Many unknowns linger over Team Trump's Russia connection

Cordelia Lynch, US Correspondent

Donald Trump's ties with Russia have been under investigation since his victory in November. Six agencies are now looking into whether the Kremlin paid to covertly help Trump win and if he or any of his associates acted as middlemen. 

The race may be over, but the investigation isn't.

Lawmakers have been making the journey to the CIA's headquarters in Langley, Virginia, to review classified information to help them assess Russia's role in the presidential election.

What they still don't really know is exactly who's been speaking to the Russians, what they've said and whether any money has changed hands.

:: The ties that bind Team Trump with Moscow

Regardless of whether or not Trump or his team have done anything wrong, the spotlight is not moving away from those questions.

Seventeen agencies agencies have already concluded that Russia tried to interfere with the US election.

Barack Obama expelled 35 Russians diplomats as punishment for what was an unprecedented hack of the DNC. Data was stolen and thousands of emails leaked.

But the story and the threat to America doesn't end there.

In Arlington, Virginia, is the cyber security firm that helped find the culprits. Dimitri Alperovtich, the co-founder of Crowdstrike, says it was a sophisticated group of actors working for the Russian intelligence agencies that breached the DNC's system.
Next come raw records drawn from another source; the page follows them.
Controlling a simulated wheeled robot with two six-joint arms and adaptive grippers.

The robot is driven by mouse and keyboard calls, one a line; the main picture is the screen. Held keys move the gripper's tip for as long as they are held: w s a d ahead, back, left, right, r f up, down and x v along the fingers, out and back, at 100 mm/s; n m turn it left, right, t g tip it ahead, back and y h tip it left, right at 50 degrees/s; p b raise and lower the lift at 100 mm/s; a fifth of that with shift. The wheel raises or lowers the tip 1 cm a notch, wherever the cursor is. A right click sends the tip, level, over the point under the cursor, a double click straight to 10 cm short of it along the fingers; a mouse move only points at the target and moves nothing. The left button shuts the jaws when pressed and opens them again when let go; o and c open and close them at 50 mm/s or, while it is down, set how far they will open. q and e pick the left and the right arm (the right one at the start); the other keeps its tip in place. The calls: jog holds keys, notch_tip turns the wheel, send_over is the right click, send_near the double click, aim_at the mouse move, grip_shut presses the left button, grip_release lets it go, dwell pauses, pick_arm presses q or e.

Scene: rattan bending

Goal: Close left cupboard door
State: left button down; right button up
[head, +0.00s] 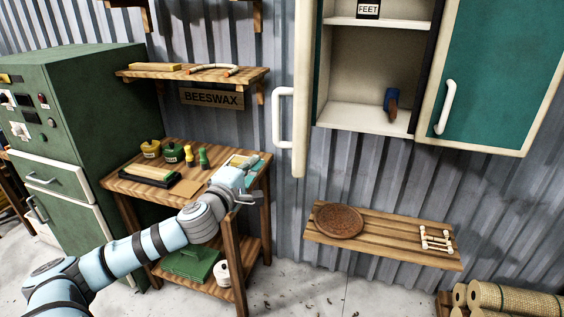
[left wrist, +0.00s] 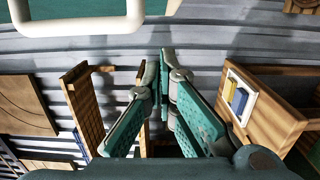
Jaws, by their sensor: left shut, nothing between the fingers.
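The left cupboard door (head: 302,90) stands open and shows nearly edge-on in the head view, with its white handle (head: 284,118) on the left. The handle also shows large at the top left of the left wrist view (left wrist: 78,27), with part of the teal door panel (left wrist: 72,8) inside it. My left gripper (head: 256,197) is below and left of this door, over the right end of the workbench, apart from the handle. In the left wrist view its fingers (left wrist: 165,58) are shut and empty, pointing toward the wall. My right gripper is out of view.
The right door (head: 490,75) covers the cupboard's right side. The open shelf inside holds a small blue and brown object (head: 391,103). The workbench (head: 140,186) with small jars is beside my arm. A wall shelf (head: 400,241) holds a round brown disc (head: 338,220).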

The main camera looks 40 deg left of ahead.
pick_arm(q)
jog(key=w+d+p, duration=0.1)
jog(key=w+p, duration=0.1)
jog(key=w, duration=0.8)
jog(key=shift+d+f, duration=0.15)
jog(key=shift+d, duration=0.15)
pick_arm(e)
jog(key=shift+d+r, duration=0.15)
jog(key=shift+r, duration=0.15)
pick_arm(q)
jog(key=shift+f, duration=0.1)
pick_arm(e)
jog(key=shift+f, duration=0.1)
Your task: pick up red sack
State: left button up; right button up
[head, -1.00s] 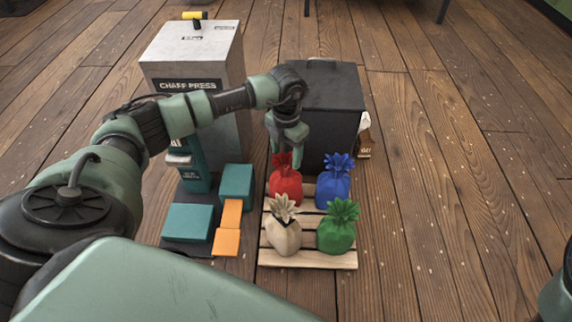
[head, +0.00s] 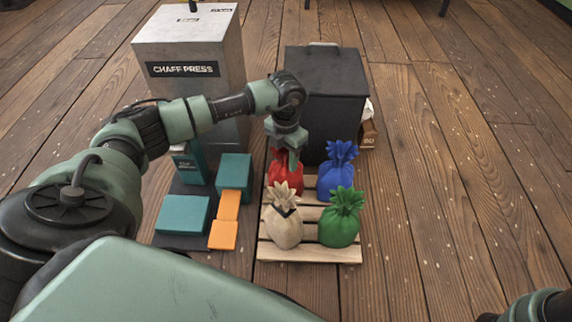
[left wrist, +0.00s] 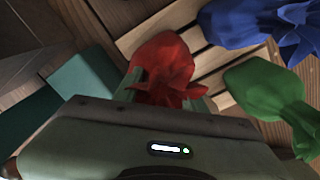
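The red sack (head: 286,180) stands at the back left of a wooden pallet (head: 310,253). My left gripper (head: 287,147) is over its top from above and hides part of its tied tuft. In the left wrist view the red sack (left wrist: 165,68) lies between the two spread fingers of my left gripper (left wrist: 168,92). The fingers stand on either side of its gathered top. I cannot tell whether they touch it. Part of my right arm shows at the bottom right corner of the head view; its gripper is out of view.
A blue sack (head: 337,178), a green sack (head: 339,226) and a cream sack (head: 284,225) share the pallet. A black bin (head: 335,105) stands close behind. A grey chaff press (head: 190,92) and teal and orange blocks (head: 182,215) are to the left. Floor at right is clear.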

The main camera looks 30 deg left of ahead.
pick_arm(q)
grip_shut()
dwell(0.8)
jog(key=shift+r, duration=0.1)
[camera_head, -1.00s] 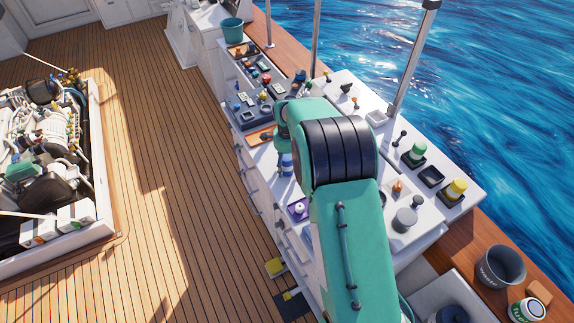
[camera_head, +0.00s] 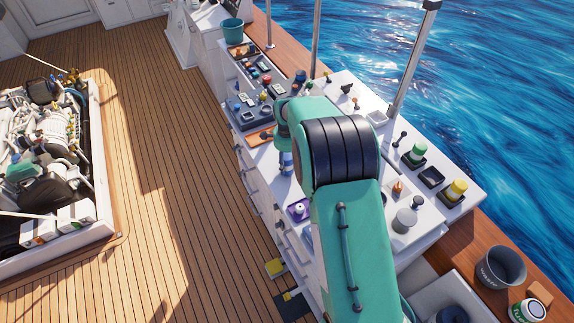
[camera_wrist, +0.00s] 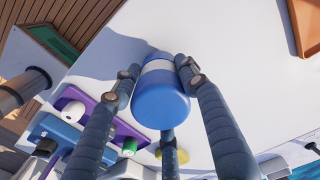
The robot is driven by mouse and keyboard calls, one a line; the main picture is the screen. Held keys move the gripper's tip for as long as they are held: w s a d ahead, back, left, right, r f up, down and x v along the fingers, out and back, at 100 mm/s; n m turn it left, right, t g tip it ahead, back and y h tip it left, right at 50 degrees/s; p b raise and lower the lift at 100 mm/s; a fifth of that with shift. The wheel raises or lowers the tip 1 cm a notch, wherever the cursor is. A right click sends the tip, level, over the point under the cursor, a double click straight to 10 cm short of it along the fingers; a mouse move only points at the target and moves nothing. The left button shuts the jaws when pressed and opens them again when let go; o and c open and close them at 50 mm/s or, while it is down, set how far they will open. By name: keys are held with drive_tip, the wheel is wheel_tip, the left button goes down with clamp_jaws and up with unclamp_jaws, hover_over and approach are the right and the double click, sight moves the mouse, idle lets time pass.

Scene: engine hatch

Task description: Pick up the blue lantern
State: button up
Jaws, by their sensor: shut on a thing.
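The blue lantern (camera_wrist: 160,98) is a rounded blue body with a pale band, seen close in the wrist view. My gripper (camera_wrist: 157,80) has its dark ribbed fingers closed around it, one on each side and one below in the picture. The lantern is over the white counter top, and I cannot tell whether it still touches the counter. In the head view the lantern (camera_head: 287,164) shows as a small blue piece below my arm's end. My arm hides most of the gripper there.
In the wrist view a purple tray (camera_wrist: 108,122) and a blue tray (camera_wrist: 67,134) lie at lower left. An orange tray (camera_wrist: 305,28) is at upper right. In the head view a dark tray of small items (camera_head: 262,80) stands farther along. Open deck (camera_head: 170,150) lies left.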

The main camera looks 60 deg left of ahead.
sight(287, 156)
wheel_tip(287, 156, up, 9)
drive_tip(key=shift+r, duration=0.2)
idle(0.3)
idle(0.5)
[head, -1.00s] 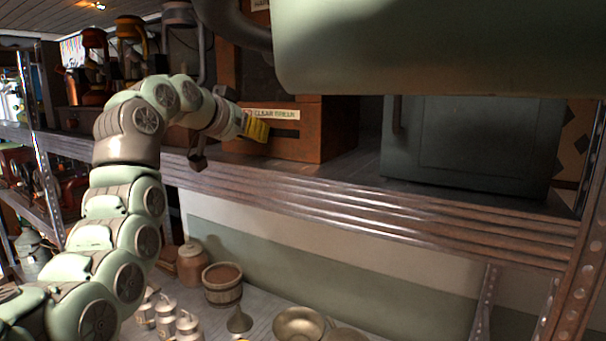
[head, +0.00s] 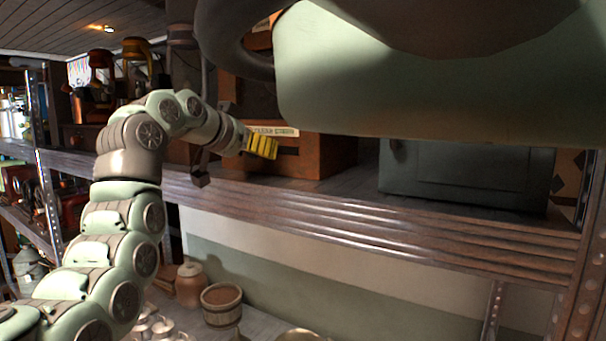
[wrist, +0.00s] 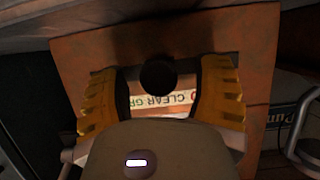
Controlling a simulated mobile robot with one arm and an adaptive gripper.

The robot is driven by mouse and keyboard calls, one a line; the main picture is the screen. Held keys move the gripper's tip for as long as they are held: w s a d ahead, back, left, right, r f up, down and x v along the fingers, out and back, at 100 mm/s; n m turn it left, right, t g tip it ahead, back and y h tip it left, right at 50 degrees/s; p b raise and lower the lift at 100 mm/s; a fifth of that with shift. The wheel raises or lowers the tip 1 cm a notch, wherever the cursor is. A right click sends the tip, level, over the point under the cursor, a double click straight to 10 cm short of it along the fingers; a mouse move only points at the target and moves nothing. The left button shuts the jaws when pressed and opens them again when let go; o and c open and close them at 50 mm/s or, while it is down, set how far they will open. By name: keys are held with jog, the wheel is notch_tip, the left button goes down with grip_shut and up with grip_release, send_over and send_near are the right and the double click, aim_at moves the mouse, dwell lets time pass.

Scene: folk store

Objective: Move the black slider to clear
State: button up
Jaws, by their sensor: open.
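The black slider shows in the wrist view as a round black knob (wrist: 158,78) between my two yellow fingers. A brown wooden box (head: 325,158) bears a pale label, and the wrist view reads part of it as "CLEAR GR" (wrist: 165,103). In the head view a dark slot shows in the box's front, and my gripper hides the knob. My gripper (head: 262,146) is at the left part of the box front. In the wrist view my gripper (wrist: 160,95) is open, with one finger on each side of the knob. I cannot tell whether either finger touches it.
The box stands on a metal shelf (head: 400,222) beside a dark grey-green cabinet (head: 467,175) on the right. A large pale green rounded body fills the upper right. Below, pots and a wooden bucket (head: 221,303) stand on a lower surface.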

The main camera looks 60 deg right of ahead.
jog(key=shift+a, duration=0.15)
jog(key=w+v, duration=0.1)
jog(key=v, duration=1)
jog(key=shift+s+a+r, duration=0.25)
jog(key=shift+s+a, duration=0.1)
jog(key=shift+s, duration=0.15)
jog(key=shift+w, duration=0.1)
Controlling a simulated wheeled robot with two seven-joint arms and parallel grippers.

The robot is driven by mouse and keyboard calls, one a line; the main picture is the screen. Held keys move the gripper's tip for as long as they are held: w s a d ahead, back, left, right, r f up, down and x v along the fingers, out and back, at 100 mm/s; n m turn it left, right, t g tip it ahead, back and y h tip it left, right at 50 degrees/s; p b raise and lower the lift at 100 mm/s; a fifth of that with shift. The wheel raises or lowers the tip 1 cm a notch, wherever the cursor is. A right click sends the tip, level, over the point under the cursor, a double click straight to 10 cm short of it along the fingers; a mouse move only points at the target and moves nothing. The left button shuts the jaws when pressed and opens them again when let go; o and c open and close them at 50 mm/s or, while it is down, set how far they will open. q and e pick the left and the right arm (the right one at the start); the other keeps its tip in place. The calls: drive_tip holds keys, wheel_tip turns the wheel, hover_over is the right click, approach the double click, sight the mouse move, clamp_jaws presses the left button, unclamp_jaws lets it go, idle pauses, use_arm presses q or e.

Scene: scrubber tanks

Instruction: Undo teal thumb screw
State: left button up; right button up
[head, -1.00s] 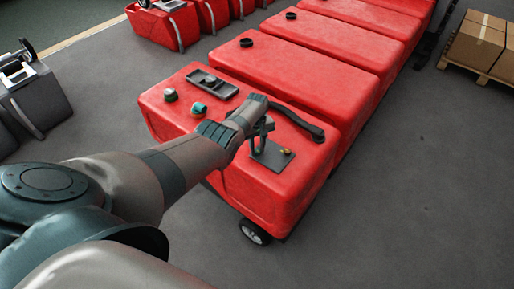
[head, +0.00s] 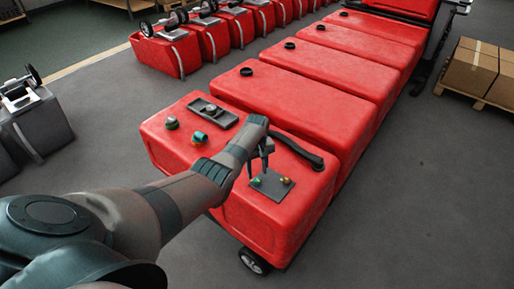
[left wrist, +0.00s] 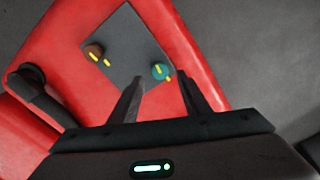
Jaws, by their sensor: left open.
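The teal thumb screw (head: 256,182) sits at the left end of a dark grey plate (head: 272,186) on top of the nearest red tank (head: 240,215). In the left wrist view the teal thumb screw (left wrist: 160,71) has a yellow line on it, with a yellow mark on the plate beside it. A brown-orange screw (head: 287,181) sits at the plate's other end, also with yellow marks in the left wrist view (left wrist: 94,52). My left gripper (head: 260,170) points down over the plate, open and empty. Its fingertips (left wrist: 162,82) lie to either side of the teal screw, apparently short of it.
A black curved handle (head: 298,150) lies behind the plate. A teal-and-orange fitting (head: 199,138), a dark cap (head: 172,123) and a grey recessed panel (head: 213,113) are also on the tank. More red tanks (head: 295,100) stand behind. Floor at right is clear up to boxes (head: 480,72).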

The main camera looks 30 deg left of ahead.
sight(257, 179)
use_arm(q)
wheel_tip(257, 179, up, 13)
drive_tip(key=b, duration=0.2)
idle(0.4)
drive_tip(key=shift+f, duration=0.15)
And, he warns that they are likely still at it, seeking to infiltrate both parties.

Mr Alperovitch said: "You have to assume that both parties are being targeted. It would be frankly shocking to me if the Russians weren't trying to collect information from both sides of the political spectrum... You're talking about professional intelligence agents… military intelligence."

The ongoing controversy over links with Russia has already engulfed some of President Trump's team.

Their conversations with the Russian ambassador, Sergey Kislyak, have thrust the low profile, career diplomat into the centre of the political firestorm.

Michael Flynn, President's Trump's pick for national security adviser, is now out of a job after allegations he discussed sanctions with Mr Kislyak.

Attorney General Jeff Sessions also had to step aside from overseeing any investigation into Russia after failing to disclose he'd met the diplomat.

Tensions are high. Democrats have suggested the Republicans are incapable of conducting an independent investigation.

Republican Congressman and Chairman of the House Intelligence Committee Devin Nunes has warned against a "McCarthyism witch hunt" .

When I asked him if he would push the Trump team to disclose the nature of their conversations with Sergey Kislyak, he said "that would be highly unusual."

He also urged people not to pre-judge what he described as a "grand conspiracy" that the Russians helped elect Donald Trump.

Former US intelligence officer Lieutenant Colonel Tony Shaffer told me the investigative process needs to be "fair" and "balanced," but he doesn't think President Putin "had a grand design for one candidate or another."

"I think they just wanted to cause mischief," he added.

But there are mounting questions about the Trump team's relationship with the Kremlin. The controversy is not just about hacking, or meetings, it's about money too. There's a complex web of political and business ties, from Paul Manafort, Michael Flynn, Jeff Sessions, Rex Tillerson and Jared Kushner.

And there are still many unknowns.

The Trump administration will be keen to move on as quickly as possible from this probe. They insist they've done nothing wrong.

But their relationships have still raised doubts amongst some on Capitol Hill and Donald Trump's willingness to make a former enemy a friend, continues to create a sense of unease, even in his own party.